Johnson does not do detail at all.  Either it bores him or he can't understand technical stuff so he gives up. He is also unable to say 'I don't know', something a lot of people with large egos are guilty of. So he wings it. Usually this has no consequences because he is speaking in a small group. I bet the cabinet secretary has to put him right quite often.  But answering questions on topics you know little or nothing about on national TV, especially when you're expected to have it all at your fingertips, is not easy. Nobody wants to be humiliated.

This is why he didn't want to do the Channel 4 climate debate yesterday and sent Michael Gove and his dad Stanley instead.  The broadcaster said the debate was for leaders only - not unreasonable in my opinion - but Johnson, like some ancient monarch, wanted to send a champion in his place.  In this case, former Environment Secretary Michael Gove. Nothing like tilting things in your favour is there?  Channel 4 refused the substitute and put an ice sculpture in Johnson's place (and Farage's too). This has prompted a complaint by The Tories to OFCOM.

A bit rich you might think coming from a party which has doctored videos and used fake fact checking and other websites to fool voters about Jeremy Corbyn.  The Conservatives are even threatening to review Channel 4's broadcasting license - a move which would put us on the same road as Nazi Germany in the early 1930s.

Now Johnson also seems to be running away from being interviewed by Andrew Neil. Sturgeon and Corbyn have already gone through the ritual grilling by Neil, on the understanding all the leaders would do it, but Johnson is now refusing to confirm a date.

This does not surprise me at all. Big set piece interviews with the main party leaders have been a feature of British general elections for years. Paxman famously eviscerated the men and women who put themselves forward for the top job. In the main they showed themselves able to stand up to it. But Johnson is a cheat, liar and charlatan who has used that trademark smirk to get out of many an awkward spot without answering a question. Neil is extremely tenacious and knows his stuff as well, so he can follow up a mendacious or misleading reply.  The TV audience will not be so forgiving.  Some believe Johnson to be clever but I don't think he is and he is afraid this will be revealed to the world.  His secret will be out - he is nothing but a fool.

He may not do the Neil interview at all, figuring he has less to lose by avoiding it than demonstrating beyond doubt he is unfit for high office. His cupboard is crammed full of skeletons.

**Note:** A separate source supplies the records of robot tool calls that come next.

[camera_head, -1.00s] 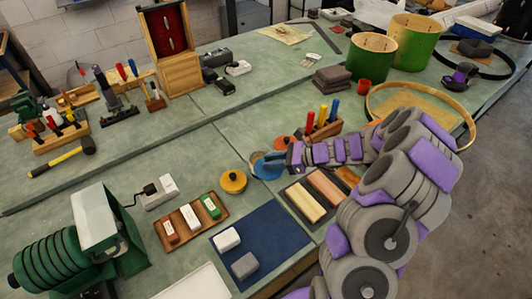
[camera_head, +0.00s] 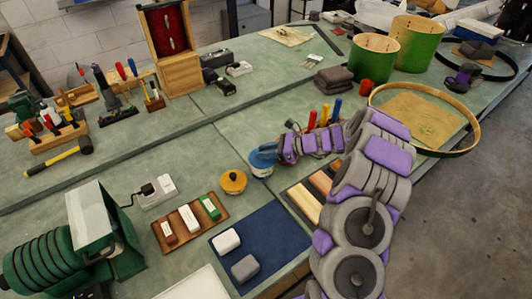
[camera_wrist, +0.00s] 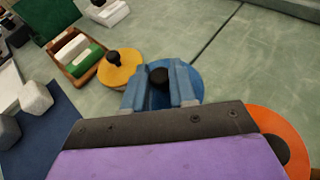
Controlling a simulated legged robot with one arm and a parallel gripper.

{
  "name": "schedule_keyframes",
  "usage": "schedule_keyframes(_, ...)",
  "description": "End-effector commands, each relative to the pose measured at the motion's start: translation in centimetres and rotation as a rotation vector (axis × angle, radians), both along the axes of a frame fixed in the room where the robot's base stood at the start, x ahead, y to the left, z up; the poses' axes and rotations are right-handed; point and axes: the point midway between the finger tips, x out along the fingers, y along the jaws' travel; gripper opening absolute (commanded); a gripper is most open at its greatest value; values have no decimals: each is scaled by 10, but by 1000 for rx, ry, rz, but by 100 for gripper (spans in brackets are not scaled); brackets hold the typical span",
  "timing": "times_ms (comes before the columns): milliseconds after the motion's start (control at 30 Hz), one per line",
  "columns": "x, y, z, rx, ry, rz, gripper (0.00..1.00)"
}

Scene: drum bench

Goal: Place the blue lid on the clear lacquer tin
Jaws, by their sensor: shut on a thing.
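The blue lid (camera_head: 262,156) is a round disc with a dark knob (camera_wrist: 158,75). My gripper (camera_wrist: 160,88) is shut on the knob, one finger on each side, and the lid shows around the fingers in the wrist view (camera_wrist: 190,78). In the head view my gripper (camera_head: 278,151) reaches the lid from the right. A pale blue-grey side, probably the clear lacquer tin (camera_head: 262,170), shows directly under the lid. I cannot tell whether the lid rests fully on it or sits slightly above it.
A yellow lidded tin (camera_head: 233,182) stands close to the left. An orange lid (camera_wrist: 278,138) lies close to the right in the wrist view. A wooden tray of small blocks (camera_head: 190,222), a blue mat (camera_head: 262,240) and wood strips (camera_head: 303,200) are nearer.

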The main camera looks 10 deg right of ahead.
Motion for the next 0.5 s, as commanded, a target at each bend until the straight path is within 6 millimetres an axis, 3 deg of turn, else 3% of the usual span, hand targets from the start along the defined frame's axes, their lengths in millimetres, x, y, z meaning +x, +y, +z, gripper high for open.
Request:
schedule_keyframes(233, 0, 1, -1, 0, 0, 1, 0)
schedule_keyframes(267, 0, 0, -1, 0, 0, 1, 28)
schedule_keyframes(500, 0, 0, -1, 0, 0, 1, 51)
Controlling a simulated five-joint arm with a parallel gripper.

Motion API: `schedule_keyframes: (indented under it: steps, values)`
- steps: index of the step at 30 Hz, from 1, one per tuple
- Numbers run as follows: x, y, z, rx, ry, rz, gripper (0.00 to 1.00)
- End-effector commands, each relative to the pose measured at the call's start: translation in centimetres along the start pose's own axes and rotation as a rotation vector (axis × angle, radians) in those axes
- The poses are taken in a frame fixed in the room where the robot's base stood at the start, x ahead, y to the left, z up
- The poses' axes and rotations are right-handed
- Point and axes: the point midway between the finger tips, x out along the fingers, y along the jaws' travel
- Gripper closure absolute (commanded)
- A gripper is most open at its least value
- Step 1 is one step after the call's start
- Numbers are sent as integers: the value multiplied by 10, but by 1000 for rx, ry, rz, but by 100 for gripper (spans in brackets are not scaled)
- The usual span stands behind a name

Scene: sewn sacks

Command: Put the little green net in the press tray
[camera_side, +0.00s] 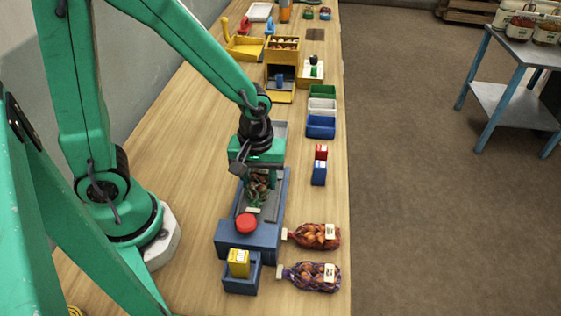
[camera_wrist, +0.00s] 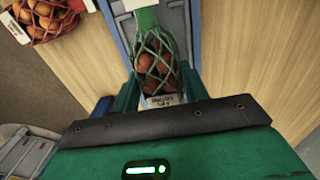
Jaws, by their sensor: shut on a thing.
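The little green net (camera_wrist: 150,42) holds brownish-red bulbs and has a pale label at its near end and a green tied neck at the far end. My gripper (camera_wrist: 157,78) is shut on it, a finger on each side. In the side view the net (camera_side: 257,187) hangs under my gripper (camera_side: 257,172), over the bed of the blue press (camera_side: 234,238). The press tray (camera_side: 273,207) shows only as a grey strip beside the net. I cannot tell whether the net touches it.
A red button (camera_side: 246,223) stands at the press's near end. A blue box (camera_side: 241,284) with a yellow packet is in front. A red net (camera_side: 316,236) and a purple net (camera_side: 312,277) lie to the right. Coloured bins (camera_side: 321,126) stand farther back.

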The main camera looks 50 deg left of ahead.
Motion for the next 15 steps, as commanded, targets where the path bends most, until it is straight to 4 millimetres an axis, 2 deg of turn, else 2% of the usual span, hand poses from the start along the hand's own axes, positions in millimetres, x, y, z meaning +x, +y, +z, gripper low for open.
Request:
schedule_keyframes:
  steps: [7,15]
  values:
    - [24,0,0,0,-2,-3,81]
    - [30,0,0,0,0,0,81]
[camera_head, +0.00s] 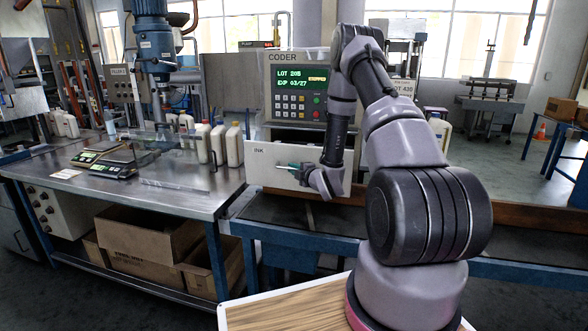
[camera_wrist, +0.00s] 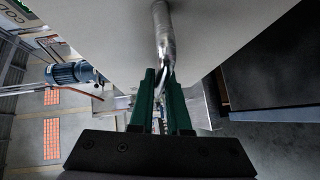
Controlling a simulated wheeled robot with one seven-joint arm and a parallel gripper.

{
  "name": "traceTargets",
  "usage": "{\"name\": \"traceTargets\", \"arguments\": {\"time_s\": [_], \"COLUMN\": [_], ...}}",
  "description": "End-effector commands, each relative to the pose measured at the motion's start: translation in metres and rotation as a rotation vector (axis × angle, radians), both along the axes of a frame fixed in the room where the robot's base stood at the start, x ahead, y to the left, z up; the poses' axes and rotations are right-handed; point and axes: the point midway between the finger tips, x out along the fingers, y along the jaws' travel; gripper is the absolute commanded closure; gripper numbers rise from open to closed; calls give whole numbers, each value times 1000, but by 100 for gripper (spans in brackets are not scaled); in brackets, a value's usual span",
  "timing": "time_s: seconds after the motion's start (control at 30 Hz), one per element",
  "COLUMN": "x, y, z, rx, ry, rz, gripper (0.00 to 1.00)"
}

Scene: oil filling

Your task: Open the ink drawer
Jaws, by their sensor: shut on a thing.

We now learn that his friend and mentor, Donald Trump is coming to Britain for an awkward NATO summit in Watford between 2nd and 4th December.  According to Tom Newton-Dunn, the Tories are concerned that Johnson will be pictured with Trump who is hugely unpopular in this country:
Trump is always a loose cannon with many connections to Brexit, something he encouraged, Farage and Vladimir Putin, a man he studiously and oddly refuses to criticise but who is clearly the very reason NATO continues to be needed. This is not to mention all the Russian oligarchs who donated to the Tory party and appear in the blocked ISC report, plus all the baggage around a future trade deal with the USA and of course, how it might impact the NHS.  The visit could be a game changer.

Let us hope it is. We need all the help we can get.